L_{e q u i v} (ψ) = - \sum_{(s, s^{'}) \in T_{e q u i v}} \log (P (s ≻ s^{'})) + \log (P (s^{'} ≻ s))

(6)

= - \sum_{(s, s^{'}) \in T_{e q u i v}} \log \frac{e^{ϕ_{ψ} (s) + ϕ_{ψ} (s^{'})}}{{(e^{ϕ_{ψ} (s)} + e^{ϕ_{ψ} (s^{'})})}^{2}}

(7)

This loss ensures the state space around feature trace starts and ends have similar feature values, respectively.²

We now have a total dataset $T = T_{o r d} \cup T_{e q u i v}$ of $| T | = \sum_{i = 1}^{N} (\begin{matrix} (n^{i} + 1) \\ 2 \end{matrix}) + 2 (\begin{matrix} N \\ 2 \end{matrix})$ tuples, which is already significantly large for a small set of feature traces. We can use it to optimize a loss L(ψ) that combines the ordered and equivalence losses

L (ψ) = L_{o r d} (ψ) + λ L_{e q u i v} (ψ)

(8)

where λ is a hyperparameter trading off the two loss functions.

Given the loss function in equation (8), we can use any automatic differentiation package to compute its gradients and update ψ via gradient descent. Note that L_equiv is akin to a binary cross-entropy loss with a target of 0.5, whereas L_ord is similar to a binary cross-entropy loss with a target of 1. This form of loss function has been shown to be effective for preference learning (Christiano et al., 2017; Ibarz et al., 2018). The key differences here are that our loss is over feature functions not rewards, and that preferences are state orderings provided via feature traces not trajectory comparisons. Additionally, in practice we normalize the feature functions to make their subsequent reward weights reflect importance relative to one another. We present the full feature learning algorithm using feature traces in Alg. 1.

Algorithm 1

Feature Learning via Feature Traces

Input: N number of queries, K iterations.

for i ← 1 to N do

Query feature trace ξ as in Section 4.1.

Ξ ←Ξ ∪ ξ.

end

Convert Ξ to datasets $T_{o r d}$ and $T_{e q u i v}$ as in Section 4.2.

Initialize ϕ_ψ randomly.

for iteration k ← 1 to K do

Sample tuples batch ${\hat{T}}_{o r d} \in T_{o r d}$ .

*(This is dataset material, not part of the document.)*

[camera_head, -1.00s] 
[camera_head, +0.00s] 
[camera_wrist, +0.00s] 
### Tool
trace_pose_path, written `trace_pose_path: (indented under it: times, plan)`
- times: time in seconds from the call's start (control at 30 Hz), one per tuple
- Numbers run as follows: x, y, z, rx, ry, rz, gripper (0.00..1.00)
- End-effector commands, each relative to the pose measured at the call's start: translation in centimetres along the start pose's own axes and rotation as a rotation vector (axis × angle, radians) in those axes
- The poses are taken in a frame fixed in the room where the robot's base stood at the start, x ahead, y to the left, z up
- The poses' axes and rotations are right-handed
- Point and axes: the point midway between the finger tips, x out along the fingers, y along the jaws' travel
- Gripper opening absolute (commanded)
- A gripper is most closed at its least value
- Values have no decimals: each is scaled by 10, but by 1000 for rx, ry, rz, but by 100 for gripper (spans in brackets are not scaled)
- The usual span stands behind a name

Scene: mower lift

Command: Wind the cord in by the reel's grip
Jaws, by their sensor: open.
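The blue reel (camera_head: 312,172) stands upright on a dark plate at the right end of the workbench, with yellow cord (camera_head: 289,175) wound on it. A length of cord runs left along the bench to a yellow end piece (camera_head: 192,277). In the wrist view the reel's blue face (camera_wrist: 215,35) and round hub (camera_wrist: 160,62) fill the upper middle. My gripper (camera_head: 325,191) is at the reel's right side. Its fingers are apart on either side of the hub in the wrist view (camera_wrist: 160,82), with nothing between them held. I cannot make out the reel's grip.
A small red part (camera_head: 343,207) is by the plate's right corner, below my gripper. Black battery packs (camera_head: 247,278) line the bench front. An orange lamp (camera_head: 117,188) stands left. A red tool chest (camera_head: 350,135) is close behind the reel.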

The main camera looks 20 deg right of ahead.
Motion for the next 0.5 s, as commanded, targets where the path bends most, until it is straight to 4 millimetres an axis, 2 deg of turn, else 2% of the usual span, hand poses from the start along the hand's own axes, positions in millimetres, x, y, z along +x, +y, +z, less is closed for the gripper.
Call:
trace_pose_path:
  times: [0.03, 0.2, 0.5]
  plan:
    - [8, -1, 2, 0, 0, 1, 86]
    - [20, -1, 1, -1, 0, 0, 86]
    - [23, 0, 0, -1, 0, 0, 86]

Sample tuples batch ${\hat{T}}_{e q u i v} \in T_{e q u i v}$ .

Estimate L(ψ) using ${\hat{T}}_{o r d}$ , ${\hat{T}}_{e q u i v}$ , and equation (8).

Update parameter ψ via gradient descent on L(ψ).

end

return normalized ϕ_ψ

4.2.3 Incorporating relative values

So far, we have assumed that all feature traces have starts and ends of the same high and low feature value, respectively. The optional relative values v₀, v_n can relax this assumption to enable the human to provide richer traces and teach more complex feature functions, for example, where no monotonic path from the highest to lowest feature value exists. By default, v₀ = 1 communicating that the trace starts at the highest feature value of the domain, and v_n = 0 signifying that the trace ends at the lowest feature value. By allowing v₀ and v_n to be something different from their defaults, the person can provide traces that start at higher feature values or end at lower ones. We describe how to include these relative values in the feature training procedure in Online Appendix A.1.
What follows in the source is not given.